Thursday, December 4, 2008

More stuff

Just a quick post, I wrote two more poems to submit along with "Dear Atticus" for this contest. I didn't explain "Dear Atticus" in the last post. I just kind of threw it in there. Well, Cicero used to write copious amounts of letters to his best friend, Atticus. He'd sort of fill him in on what was going on in his life, as well as tell him all his personal thoughts. You know, it might have been the first blog. Atticus would then send letters back (Kind of like comments!). I always thought their correspondence was touching. SO, in light of that, I wanted to give it a dark, cynical spin. In my poem, the narrator is sort of this friendless, lonely guy. At the end, there's this biting dramatic irony that seems to say, "Yeah, friends don't exist," because the fact is Cicero WAS executed, alone and confused, the victim of fate. Sorry dead Atticus, I'm sure you were a great friend, but I couldn't resist turning you on your head for the sake of a really depressing poem. You're sort of the non-existent, fantasy wish of someone getting "executed" by crushing loneliness :/. "Always be the best..." was sort of Cicero's life motto. It's a line from the Iliad, actually. That stanza just sort of says that the ambitions and the glory that Cicero realized in his political career meant nothing by themselves. He measured his life by his happiness, something he found with Atticus, his buddy. This stanza-and also the one where the narrator gets a tentative but very wrong feeling that Atticus is actually out there, which shows you just how crazy the narrator has become- sort of sets you up for the crushing irony at the end, where you have to listen to the narrator while knowing he's being duped. Sad. For the new poems, yeah, they're both rough (I think the deadline for the three-poem submission is like January 30), but I wanted to post them anyway. The first one is a fun poem about the loss of innocence, and the second is sort of a humanist manifesto. I tried to draw parallels between Judgement Day, especially its depiction in Yeat's "The Second Coming," and the events in the poem. In my poem, the Day of Reckoning becomes the Day of Awakening- a far more hopeful and redeeming kind of day, don't you think? And that's really the point of the poem and humanism, from what I understand of it: believe in man and his science; they are good things.
“The Last Stick of Gum”

A pack of gum purchased
For less than a dollar
Is all one needs daily
To get through the hours.

Your senses ignite on each
Minty fresh, flatly pressed
Slice of relief-
Tasty, stretchy, bright blue
Cushion for teeth.

All thoughts soon lose shape.
Your words are now muffled in
The pulse of the chewing.
Consciousness, blissfully
Sleeps.

But darkly it clings to the tin foil-wrapped, paper-sheathed
Sliver of transient ecstasy,
Bound for the liver where it will reign hell
With the machinery of madness on
All of your cellular shells-
Alive or dead, ordered or not.
Put down the phone, are no use the pills.

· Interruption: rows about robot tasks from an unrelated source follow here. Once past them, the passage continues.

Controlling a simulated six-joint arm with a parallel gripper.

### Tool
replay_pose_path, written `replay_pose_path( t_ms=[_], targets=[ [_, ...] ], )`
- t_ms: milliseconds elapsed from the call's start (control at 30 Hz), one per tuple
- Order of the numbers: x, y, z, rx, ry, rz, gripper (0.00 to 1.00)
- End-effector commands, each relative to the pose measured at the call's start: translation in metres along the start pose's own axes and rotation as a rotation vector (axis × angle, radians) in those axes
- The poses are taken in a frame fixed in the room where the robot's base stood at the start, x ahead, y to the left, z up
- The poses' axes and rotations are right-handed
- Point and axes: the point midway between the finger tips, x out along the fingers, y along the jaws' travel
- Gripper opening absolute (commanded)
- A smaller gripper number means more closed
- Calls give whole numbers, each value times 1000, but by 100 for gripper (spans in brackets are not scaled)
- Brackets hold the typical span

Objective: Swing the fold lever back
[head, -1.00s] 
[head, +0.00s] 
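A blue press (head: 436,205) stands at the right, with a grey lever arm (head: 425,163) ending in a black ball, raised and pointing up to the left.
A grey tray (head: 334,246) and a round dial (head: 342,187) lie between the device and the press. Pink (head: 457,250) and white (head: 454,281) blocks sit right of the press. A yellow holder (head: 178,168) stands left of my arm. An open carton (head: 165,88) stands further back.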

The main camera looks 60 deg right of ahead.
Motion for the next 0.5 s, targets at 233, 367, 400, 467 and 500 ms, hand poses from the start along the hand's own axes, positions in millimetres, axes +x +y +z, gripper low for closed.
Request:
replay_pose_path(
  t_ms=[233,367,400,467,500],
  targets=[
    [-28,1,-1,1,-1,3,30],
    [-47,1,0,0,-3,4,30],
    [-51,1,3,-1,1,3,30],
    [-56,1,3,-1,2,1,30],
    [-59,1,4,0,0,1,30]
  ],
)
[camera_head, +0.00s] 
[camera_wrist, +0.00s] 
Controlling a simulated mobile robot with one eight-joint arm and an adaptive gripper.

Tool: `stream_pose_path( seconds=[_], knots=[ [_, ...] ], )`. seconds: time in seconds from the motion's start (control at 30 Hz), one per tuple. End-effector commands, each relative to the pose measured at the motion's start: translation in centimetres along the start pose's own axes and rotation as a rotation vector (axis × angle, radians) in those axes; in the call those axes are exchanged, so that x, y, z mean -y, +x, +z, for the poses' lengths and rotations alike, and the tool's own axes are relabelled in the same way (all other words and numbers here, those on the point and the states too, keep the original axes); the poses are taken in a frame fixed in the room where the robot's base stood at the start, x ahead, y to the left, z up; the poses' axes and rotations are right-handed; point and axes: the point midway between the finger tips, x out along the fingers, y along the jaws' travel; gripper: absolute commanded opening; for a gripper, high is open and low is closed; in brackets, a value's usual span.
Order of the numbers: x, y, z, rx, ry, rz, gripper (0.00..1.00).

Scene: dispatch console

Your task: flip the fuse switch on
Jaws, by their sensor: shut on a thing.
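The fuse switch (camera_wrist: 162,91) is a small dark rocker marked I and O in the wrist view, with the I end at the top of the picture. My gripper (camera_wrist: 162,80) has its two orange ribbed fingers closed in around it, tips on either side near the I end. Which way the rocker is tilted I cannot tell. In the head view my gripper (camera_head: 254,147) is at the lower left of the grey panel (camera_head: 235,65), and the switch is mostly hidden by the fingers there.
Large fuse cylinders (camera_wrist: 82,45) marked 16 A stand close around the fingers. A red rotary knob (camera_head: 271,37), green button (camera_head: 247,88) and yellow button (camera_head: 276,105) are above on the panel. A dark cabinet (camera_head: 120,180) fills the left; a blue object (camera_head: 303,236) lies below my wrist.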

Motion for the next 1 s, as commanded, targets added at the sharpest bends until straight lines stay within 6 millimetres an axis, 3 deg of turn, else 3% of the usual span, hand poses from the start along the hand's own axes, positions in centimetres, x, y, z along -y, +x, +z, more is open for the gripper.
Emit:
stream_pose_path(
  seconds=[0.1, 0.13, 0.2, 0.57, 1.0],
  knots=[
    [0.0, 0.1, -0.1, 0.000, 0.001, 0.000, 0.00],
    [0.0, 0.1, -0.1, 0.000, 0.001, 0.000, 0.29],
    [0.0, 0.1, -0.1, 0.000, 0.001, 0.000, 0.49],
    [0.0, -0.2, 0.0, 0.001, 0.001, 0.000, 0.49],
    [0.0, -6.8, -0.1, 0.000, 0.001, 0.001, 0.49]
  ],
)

It slips past the microscopes,
Prisms and X-rays,
To invade the chewer,
Who smiles with abandon,
Noting the sweet flavor.
Hey, Is that cinnamon?

Eyes closed
Mouth open
Mouth closed
Then open
Pop!
Suck!
Laugh!
SHOCK!

Rumbling furnace chills
Spread from the gut.
Maybe this gum package
Wasn’t quite shut?

Face pulled tight against the worry of sickness,
No longer adding more sticks just for thickness,
The tongue unfurls, blue as can be,
To let fall from a pale grimace
The gum and its deadly refugee.

But the deed is still done,
The pleasure forgotten.
Even the blue tongue tinge
Seems like it’s rotten.

But, oh, this day had to come.
That gum had been waiting
Lurking, clock ticking,
While you relished and savored
the New Longer Lasting.

One can’t chew forever.
“Novus Homo”

Coruscating brilliance from every direction comes
The thunder of mind-fire from the chorus of one-
Song draped in tragedy, anointed in pain,
But beautiful, touching, and pure as spring rain.

Tears glisten at the corners
Of eyes on old men
As the last missile is incinerated, engineered into pens.
Babel’s languages snake through the currents of foam;
Connected, respected, the world is their home.

Up to the sky rear the heads of the children
To greet a new protecter, a sovereign, a savior.
“At last,” they cry. “The Day of Awakening is at hand!”
His voice carries no harshness or burden or lash.
Instead, his words pour forth like dreamy quicksilver.

“‘Round the Alchemist’s fire the abacus did run,
Leaping and dancing,
Landing on the sun.
A Rosicrucian revelation,
A Renaissance revolution,
The dissemination of knowledge
Will spear every nation.

I give you the secrets these staff serpents have whispered
through centuries of ignorance, piety, and fear.
Hear the music of the spheres,
Oh you glorious apple eaters!
Watch the life force split and swirl,
You valiant pilgrims!
Bend earth's fury to your will,
Oh you beautiful fire stealers!
Plumb the stygian depths
Of this planet so fair.
Note the subtle effects
Butterfly wings have on air.
Build tall and build grand.
What great things for your hand!

Opposites, reflections, complements, patterns-
All weave in and out of the fabric of matter.
Here are the keys to the real and the right.
This is your destiny, the one that’s been formed
From centuries immemorial, from atrocities unmatched.
Blood spilt and tongues slashed and stakes set to burning
Cannot stop this holiness that you have been learning.

Take reason and justice,
Natural extensions of my miracles,
And remold the clay
Of your souls.”

2 comments:

Angie Ledbetter said...

Glad you posted. I enjoyed that. I bet the gum one is a concrete poem if you saw it on the page without blogger formatting. :)

Alex said...

Haha, you know, it's funny you should say that because I TRIED to make it a concrete poem originally, but I had to give up. So, it might be sort of the wreck of the attempt that you're seeing.